■ **WORK TO DO**
Return all entries word for word, but drop any images.

START DATA

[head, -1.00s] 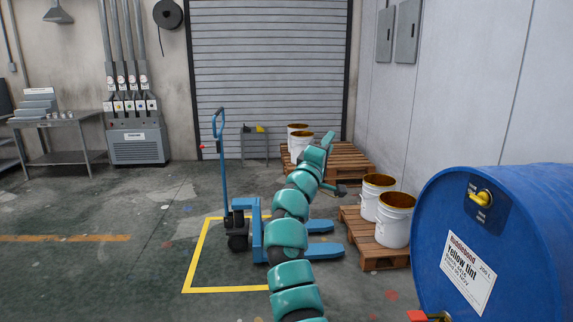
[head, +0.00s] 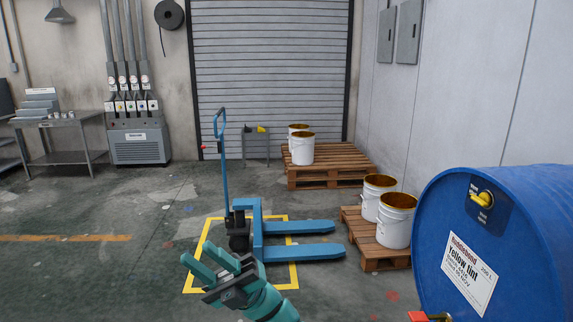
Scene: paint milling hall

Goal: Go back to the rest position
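My gripper (head: 203,262) shows at the bottom centre-left of the head view, at the end of my teal arm. Its two teal fingers stand apart with a gap between them and nothing held, so it is open. It appears in front of the near left part of the yellow floor outline, and the fingers point up and to the left. Most of my arm is below the frame.
A blue pallet jack (head: 262,238) stands in the yellow floor outline (head: 293,274). A big blue drum (head: 520,245) lies at the right. White buckets (head: 393,228) stand on a near pallet (head: 372,256) and a far pallet (head: 330,170). Floor at left is clear.

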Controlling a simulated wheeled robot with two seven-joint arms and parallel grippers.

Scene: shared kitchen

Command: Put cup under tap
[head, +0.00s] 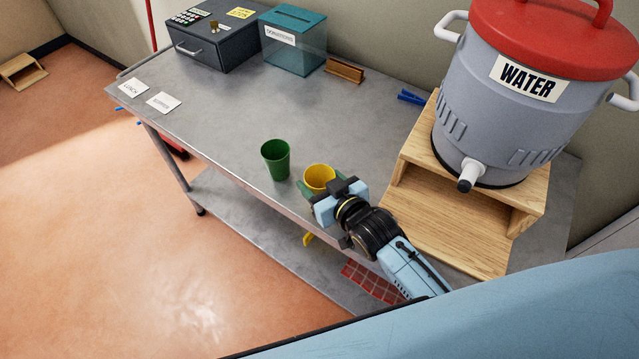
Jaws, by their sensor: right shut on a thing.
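A yellow cup (319,177) stands upright at the front edge of the grey metal table, and my right gripper (322,197) is shut on it. The gripper hides the cup's lower part, so I cannot tell whether it touches the table. A green cup (276,160) stands upright just to the left of it. The tap (468,178) is a white spout with a dark tip on the grey water container (490,100) with a red lid. The container stands on a wooden stand (448,225) to the right of the gripper. My left gripper is not in view.
A dark cash box (215,40), a clear teal donation box (293,45), a small wooden holder (345,70) and a blue item (411,97) stand at the back of the table. Two white cards (163,102) lie at the left. The table's middle (215,105) is clear.

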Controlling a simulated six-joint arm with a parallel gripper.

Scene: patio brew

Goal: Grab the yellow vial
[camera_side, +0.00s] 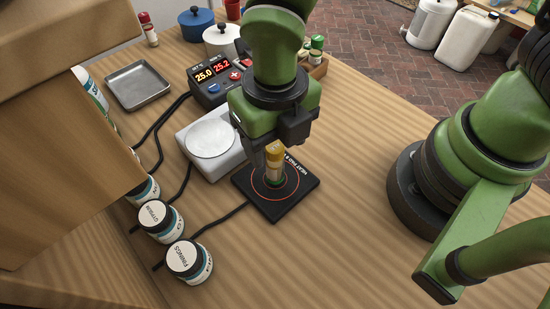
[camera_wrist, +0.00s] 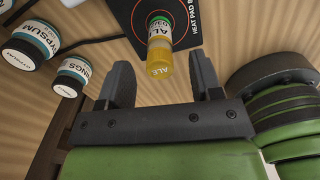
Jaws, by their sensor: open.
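The yellow vial (camera_side: 274,160) stands upright on the black heat pad (camera_side: 262,205), inside its red ring. Its cap is yellow and its lower part shows green. In the wrist view the vial (camera_wrist: 160,58), marked ALE, shows at the top centre on the heat pad (camera_wrist: 184,12). My gripper (camera_side: 263,152) is open and right over the pad, close to the vial. In the wrist view my gripper (camera_wrist: 161,80) has its two fingers apart, with the vial's cap between and just beyond the tips. I cannot tell whether a finger touches it.
A white scale (camera_side: 211,139) stands beside the pad. A controller (camera_side: 222,82) showing 25.0 and 25.2 is behind it, with a metal tray (camera_side: 138,85) at left. Labelled jars (camera_side: 189,261) stand at front left, near a cardboard-coloured box (camera_side: 70,120).

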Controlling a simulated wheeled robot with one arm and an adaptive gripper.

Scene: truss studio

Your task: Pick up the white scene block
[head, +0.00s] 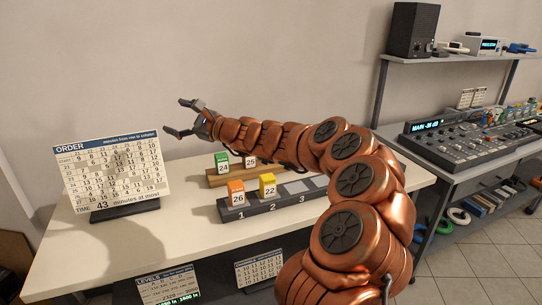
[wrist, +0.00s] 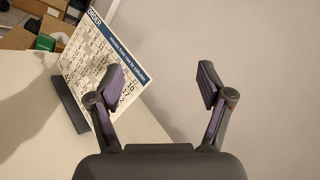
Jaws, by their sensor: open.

END DATA

■ **FINAL ANSWER**
[head, -1.00s] 
[head, +0.00s] 
Scene: paint milling hall

Goal: Go back to the rest position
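My gripper (head: 203,262) shows at the bottom centre-left of the head view, at the end of my teal arm. Its two teal fingers stand apart with a gap between them and nothing held, so it is open. It appears in front of the near left part of the yellow floor outline, and the fingers point up and to the left. Most of my arm is below the frame.
A blue pallet jack (head: 262,238) stands in the yellow floor outline (head: 293,274). A big blue drum (head: 520,245) lies at the right. White buckets (head: 393,228) stand on a near pallet (head: 372,256) and a far pallet (head: 330,170). Floor at left is clear.

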Controlling a simulated wheeled robot with two seven-joint arms and parallel grippers.

Scene: shared kitchen

Command: Put cup under tap
[head, +0.00s] 
Jaws, by their sensor: right shut on a thing.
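A yellow cup (319,177) stands upright at the front edge of the grey metal table, and my right gripper (322,197) is shut on it. The gripper hides the cup's lower part, so I cannot tell whether it touches the table. A green cup (276,160) stands upright just to the left of it. The tap (468,178) is a white spout with a dark tip on the grey water container (490,100) with a red lid. The container stands on a wooden stand (448,225) to the right of the gripper. My left gripper is not in view.
A dark cash box (215,40), a clear teal donation box (293,45), a small wooden holder (345,70) and a blue item (411,97) stand at the back of the table. Two white cards (163,102) lie at the left. The table's middle (215,105) is clear.

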Controlling a simulated six-joint arm with a parallel gripper.

Scene: patio brew

Goal: Grab the yellow vial
[camera_side, +0.00s] 
[camera_wrist, +0.00s] 
Jaws, by their sensor: open.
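The yellow vial (camera_side: 274,160) stands upright on the black heat pad (camera_side: 262,205), inside its red ring. Its cap is yellow and its lower part shows green. In the wrist view the vial (camera_wrist: 160,58), marked ALE, shows at the top centre on the heat pad (camera_wrist: 184,12). My gripper (camera_side: 263,152) is open and right over the pad, close to the vial. In the wrist view my gripper (camera_wrist: 161,80) has its two fingers apart, with the vial's cap between and just beyond the tips. I cannot tell whether a finger touches it.
A white scale (camera_side: 211,139) stands beside the pad. A controller (camera_side: 222,82) showing 25.0 and 25.2 is behind it, with a metal tray (camera_side: 138,85) at left. Labelled jars (camera_side: 189,261) stand at front left, near a cardboard-coloured box (camera_side: 70,120).

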Controlling a simulated wheeled robot with one arm and an adaptive gripper.

Scene: truss studio

Your task: Pick up the white scene block
[head, +0.00s] 
[wrist, +0.00s] 
Jaws, by their sensor: open.

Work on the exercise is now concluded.